* **WHAT YOU ARE ASKED TO DO**
Word for word, quote all of the material, omitting the pictures.

* **DATA LINES**

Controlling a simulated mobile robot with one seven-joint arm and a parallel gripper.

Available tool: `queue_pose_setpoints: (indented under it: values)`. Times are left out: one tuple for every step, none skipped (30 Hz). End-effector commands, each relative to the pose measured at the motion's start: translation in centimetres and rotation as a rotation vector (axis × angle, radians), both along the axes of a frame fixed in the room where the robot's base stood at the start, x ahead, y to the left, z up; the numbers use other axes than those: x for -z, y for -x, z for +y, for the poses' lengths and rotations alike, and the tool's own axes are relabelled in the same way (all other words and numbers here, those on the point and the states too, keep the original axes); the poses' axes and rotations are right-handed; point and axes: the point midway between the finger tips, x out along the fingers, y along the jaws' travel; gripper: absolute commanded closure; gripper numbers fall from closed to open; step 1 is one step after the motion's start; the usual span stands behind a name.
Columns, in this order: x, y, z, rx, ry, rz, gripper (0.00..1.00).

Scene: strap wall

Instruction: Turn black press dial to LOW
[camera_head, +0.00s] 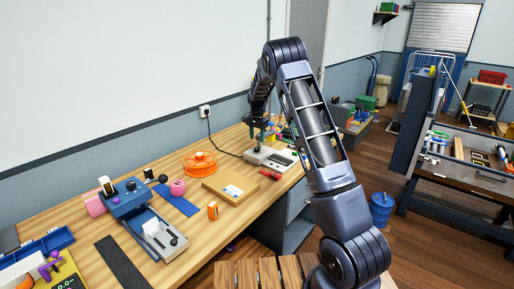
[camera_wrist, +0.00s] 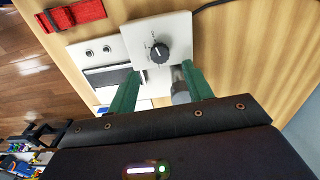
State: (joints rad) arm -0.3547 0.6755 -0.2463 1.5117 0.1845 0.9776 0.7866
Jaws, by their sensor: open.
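The black dial (camera_wrist: 158,53) is a round knob with a pale mark, on a light grey panel (camera_wrist: 140,24) of the press. Small markings surround it, too small to read. My gripper (camera_wrist: 162,76) is open, with its two green fingers apart on either side of the panel's near part. The dial lies just beyond the fingertips, and I cannot tell whether they touch anything. A grey cylinder shows beside the right finger. In the head view the press (camera_head: 279,160) stands at the far end of the bench under my gripper (camera_head: 262,137); the dial is not clear there.
A red strap (camera_wrist: 73,16) lies beside the press. A black cord (camera_wrist: 212,4) runs from the press to the wall socket (camera_head: 205,111).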

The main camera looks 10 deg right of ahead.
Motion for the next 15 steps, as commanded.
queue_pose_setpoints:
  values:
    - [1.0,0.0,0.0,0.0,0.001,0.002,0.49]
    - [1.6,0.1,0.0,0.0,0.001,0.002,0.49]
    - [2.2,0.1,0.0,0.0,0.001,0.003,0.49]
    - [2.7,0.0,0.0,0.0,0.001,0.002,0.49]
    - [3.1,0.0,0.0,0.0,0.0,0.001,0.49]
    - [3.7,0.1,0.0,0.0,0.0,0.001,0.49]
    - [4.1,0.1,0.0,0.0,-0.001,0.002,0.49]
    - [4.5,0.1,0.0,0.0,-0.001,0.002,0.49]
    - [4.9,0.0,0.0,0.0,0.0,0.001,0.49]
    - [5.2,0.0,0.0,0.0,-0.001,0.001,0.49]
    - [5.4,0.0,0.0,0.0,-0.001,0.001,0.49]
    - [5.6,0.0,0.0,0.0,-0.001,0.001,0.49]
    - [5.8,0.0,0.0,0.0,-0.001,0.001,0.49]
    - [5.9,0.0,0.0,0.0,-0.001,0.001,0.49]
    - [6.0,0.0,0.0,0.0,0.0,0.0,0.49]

* **TASK RESPONSE**
Controlling a simulated mobile robot with one seven-joint arm and a parallel gripper.

Available tool: `queue_pose_setpoints: (indented under it: values)`. Times are left out: one tuple for every step, none skipped (30 Hz). End-effector commands, each relative to the pose measured at the motion's start: translation in centimetres and rotation as a rotation vector (axis × angle, radians), both along the axes of a frame fixed in the room where the robot's base stood at the start, x ahead, y to the left, z up; the numbers use other axes than those: x for -z, y for -x, z for +y, for the poses' lengths and rotations alike, and the tool's own axes are relabelled in the same way (all other words and numbers here, those on the point and the states too, keep the original axes); the poses' axes and rotations are right-handed; point and axes: the point midway between the finger tips, x out along the fingers, y along the jaws' travel; gripper: absolute commanded closure; gripper numbers fall from closed to open; step 1 is one step after the motion's start; the usual span stands behind a name.
Columns, in this order: x, y, z, rx, ry, rz, gripper (0.00..1.00).

Scene: strap wall

Instruction: Turn black press dial to LOW
[camera_head, +0.00s] 
[camera_wrist, +0.00s] 
State: (joints rad) arm -0.3547 0.6755 -0.2463 1.5117 0.1845 0.9776 0.7866
Jaws, by their sensor: open.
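The black dial (camera_wrist: 158,53) is a round knob with a pale mark, on a light grey panel (camera_wrist: 140,24) of the press. Small markings surround it, too small to read. My gripper (camera_wrist: 162,76) is open, with its two green fingers apart on either side of the panel's near part. The dial lies just beyond the fingertips, and I cannot tell whether they touch anything. A grey cylinder shows beside the right finger. In the head view the press (camera_head: 279,160) stands at the far end of the bench under my gripper (camera_head: 262,137); the dial is not clear there.
A red strap (camera_wrist: 73,16) lies beside the press. A black cord (camera_wrist: 212,4) runs from the press to the wall socket (camera_head: 205,111).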

The main camera looks 10 deg right of ahead.
Motion for the next 15 steps, as commanded.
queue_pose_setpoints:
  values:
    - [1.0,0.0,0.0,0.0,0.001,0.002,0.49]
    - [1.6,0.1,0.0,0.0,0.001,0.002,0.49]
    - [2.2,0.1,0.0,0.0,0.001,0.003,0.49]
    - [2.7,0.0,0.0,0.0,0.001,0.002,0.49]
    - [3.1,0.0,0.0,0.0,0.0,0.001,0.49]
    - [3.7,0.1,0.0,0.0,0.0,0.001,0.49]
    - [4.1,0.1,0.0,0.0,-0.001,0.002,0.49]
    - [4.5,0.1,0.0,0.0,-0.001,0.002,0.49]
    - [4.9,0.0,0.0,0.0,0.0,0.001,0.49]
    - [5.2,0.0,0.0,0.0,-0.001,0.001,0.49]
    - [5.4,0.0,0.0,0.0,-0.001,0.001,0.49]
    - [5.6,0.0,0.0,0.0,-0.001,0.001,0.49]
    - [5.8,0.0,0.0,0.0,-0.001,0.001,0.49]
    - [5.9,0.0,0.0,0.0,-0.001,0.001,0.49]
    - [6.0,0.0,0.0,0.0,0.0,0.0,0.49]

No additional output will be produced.